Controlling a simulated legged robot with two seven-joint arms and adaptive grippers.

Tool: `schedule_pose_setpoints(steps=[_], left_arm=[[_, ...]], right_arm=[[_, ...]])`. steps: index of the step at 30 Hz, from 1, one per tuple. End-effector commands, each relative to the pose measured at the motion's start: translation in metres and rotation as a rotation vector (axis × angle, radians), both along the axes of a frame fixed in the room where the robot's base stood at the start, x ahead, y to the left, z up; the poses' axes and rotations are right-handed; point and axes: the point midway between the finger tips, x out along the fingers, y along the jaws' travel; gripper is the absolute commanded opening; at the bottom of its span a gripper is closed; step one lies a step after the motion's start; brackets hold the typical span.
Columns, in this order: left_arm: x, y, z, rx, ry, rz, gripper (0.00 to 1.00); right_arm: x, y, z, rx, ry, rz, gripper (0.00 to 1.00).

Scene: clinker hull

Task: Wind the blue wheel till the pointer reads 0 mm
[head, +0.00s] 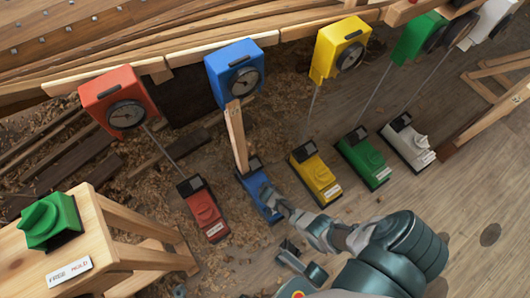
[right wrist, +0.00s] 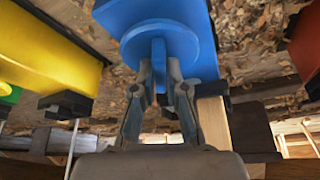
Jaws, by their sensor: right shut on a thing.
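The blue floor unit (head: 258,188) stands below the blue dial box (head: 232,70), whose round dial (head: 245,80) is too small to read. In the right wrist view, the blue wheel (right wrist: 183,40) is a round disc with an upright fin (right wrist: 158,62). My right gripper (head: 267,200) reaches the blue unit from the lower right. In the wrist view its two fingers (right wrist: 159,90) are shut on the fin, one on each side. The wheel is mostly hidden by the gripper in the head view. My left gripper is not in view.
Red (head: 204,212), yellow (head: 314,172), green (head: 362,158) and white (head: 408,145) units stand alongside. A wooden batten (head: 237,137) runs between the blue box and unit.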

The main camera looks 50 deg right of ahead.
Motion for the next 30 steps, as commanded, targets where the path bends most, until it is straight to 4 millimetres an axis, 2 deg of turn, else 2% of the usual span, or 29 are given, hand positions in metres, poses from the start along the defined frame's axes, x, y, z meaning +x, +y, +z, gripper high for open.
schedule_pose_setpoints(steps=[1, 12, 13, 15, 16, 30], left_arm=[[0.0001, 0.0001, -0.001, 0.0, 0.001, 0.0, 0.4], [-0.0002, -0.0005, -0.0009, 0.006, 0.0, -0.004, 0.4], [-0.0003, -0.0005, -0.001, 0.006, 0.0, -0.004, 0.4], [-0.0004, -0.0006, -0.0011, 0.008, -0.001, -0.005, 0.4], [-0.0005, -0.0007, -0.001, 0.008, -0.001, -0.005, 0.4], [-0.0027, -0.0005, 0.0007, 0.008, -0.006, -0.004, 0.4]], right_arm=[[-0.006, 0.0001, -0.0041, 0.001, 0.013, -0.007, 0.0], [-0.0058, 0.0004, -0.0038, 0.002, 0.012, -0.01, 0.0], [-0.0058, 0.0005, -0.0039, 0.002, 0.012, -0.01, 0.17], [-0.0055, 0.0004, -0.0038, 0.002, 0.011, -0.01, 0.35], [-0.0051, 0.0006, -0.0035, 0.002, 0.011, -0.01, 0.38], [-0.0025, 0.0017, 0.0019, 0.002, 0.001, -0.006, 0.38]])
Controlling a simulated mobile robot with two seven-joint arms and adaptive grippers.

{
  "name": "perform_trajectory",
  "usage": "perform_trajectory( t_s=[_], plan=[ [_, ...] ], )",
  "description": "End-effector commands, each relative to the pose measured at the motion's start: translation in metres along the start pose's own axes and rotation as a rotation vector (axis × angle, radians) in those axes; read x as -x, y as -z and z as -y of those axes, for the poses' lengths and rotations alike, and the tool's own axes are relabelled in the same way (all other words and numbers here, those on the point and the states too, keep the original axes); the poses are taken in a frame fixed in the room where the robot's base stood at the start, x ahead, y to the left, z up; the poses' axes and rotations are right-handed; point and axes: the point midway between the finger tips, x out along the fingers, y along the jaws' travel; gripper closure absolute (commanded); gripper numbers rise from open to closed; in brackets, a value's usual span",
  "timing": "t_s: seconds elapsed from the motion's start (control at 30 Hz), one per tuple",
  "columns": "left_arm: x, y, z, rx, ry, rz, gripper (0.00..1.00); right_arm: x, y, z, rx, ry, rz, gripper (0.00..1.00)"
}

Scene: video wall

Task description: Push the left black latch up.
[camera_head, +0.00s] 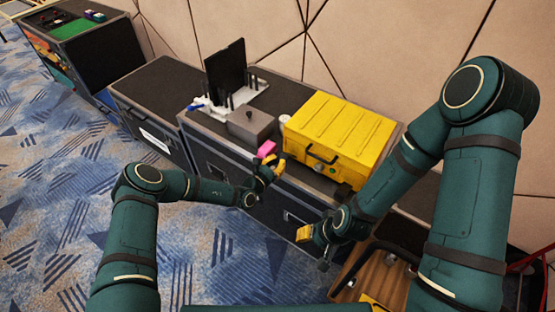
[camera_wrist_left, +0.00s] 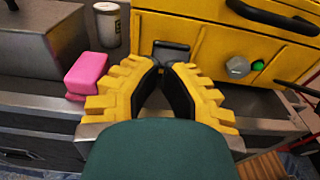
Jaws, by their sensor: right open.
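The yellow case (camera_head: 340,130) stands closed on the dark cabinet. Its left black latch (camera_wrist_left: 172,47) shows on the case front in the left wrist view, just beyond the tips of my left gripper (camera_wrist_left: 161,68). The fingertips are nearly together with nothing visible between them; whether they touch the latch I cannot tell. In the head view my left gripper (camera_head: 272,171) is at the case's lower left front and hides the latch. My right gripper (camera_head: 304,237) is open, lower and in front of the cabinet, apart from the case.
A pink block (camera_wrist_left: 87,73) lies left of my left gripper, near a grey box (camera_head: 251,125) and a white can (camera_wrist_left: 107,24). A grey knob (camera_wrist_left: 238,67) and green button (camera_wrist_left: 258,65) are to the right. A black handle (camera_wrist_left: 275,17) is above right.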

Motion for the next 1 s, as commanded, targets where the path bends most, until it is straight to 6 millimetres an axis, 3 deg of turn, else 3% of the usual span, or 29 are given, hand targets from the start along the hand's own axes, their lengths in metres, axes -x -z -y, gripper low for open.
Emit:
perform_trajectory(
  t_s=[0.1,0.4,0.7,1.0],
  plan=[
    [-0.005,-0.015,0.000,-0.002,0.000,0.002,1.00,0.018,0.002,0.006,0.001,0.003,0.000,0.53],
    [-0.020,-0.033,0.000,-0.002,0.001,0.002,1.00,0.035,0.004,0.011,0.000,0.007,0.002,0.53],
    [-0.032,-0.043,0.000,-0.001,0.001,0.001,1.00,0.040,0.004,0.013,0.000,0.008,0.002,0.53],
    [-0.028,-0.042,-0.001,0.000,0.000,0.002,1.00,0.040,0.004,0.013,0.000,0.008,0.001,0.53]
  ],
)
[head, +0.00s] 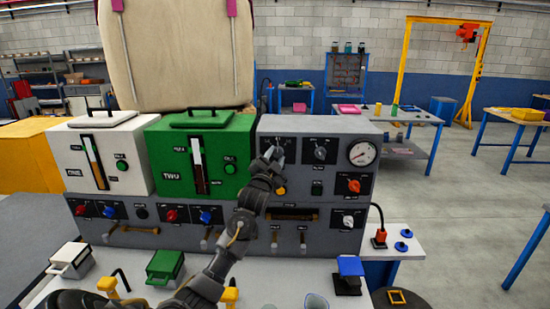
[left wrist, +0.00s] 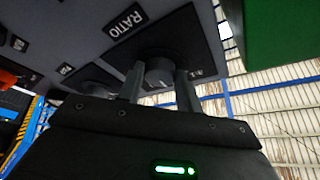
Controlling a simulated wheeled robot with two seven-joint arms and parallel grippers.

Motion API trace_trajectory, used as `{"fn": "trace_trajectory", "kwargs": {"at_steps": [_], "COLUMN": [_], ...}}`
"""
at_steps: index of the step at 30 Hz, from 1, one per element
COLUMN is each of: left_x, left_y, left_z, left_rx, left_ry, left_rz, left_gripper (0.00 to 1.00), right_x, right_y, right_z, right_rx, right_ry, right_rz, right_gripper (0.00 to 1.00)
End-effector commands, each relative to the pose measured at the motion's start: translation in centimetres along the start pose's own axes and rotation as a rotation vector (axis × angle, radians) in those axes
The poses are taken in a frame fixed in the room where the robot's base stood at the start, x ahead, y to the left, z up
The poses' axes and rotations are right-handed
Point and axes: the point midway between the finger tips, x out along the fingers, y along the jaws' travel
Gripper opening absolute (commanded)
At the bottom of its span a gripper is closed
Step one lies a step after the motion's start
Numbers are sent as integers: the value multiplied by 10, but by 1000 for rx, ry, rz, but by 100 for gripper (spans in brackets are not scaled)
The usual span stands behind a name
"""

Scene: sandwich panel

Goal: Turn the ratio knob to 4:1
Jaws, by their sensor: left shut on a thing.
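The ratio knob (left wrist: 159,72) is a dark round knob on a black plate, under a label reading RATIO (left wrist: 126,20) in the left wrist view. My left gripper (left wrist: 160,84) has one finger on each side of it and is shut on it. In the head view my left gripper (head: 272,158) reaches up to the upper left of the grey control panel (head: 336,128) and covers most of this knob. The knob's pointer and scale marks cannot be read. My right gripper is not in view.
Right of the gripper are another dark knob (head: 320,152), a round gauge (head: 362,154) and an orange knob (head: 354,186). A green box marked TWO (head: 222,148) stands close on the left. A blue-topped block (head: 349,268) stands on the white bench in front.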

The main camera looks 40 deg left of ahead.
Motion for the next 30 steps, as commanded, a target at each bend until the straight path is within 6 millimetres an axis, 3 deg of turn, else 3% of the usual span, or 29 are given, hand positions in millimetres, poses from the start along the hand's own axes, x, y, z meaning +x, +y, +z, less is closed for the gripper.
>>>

·····

--- Aim of the task ---
In the listing, find all lines with the string "looks" and copy them.

--- Answer for the task ---
The main camera looks 50 deg right of ahead.
The main camera looks 40 deg left of ahead.

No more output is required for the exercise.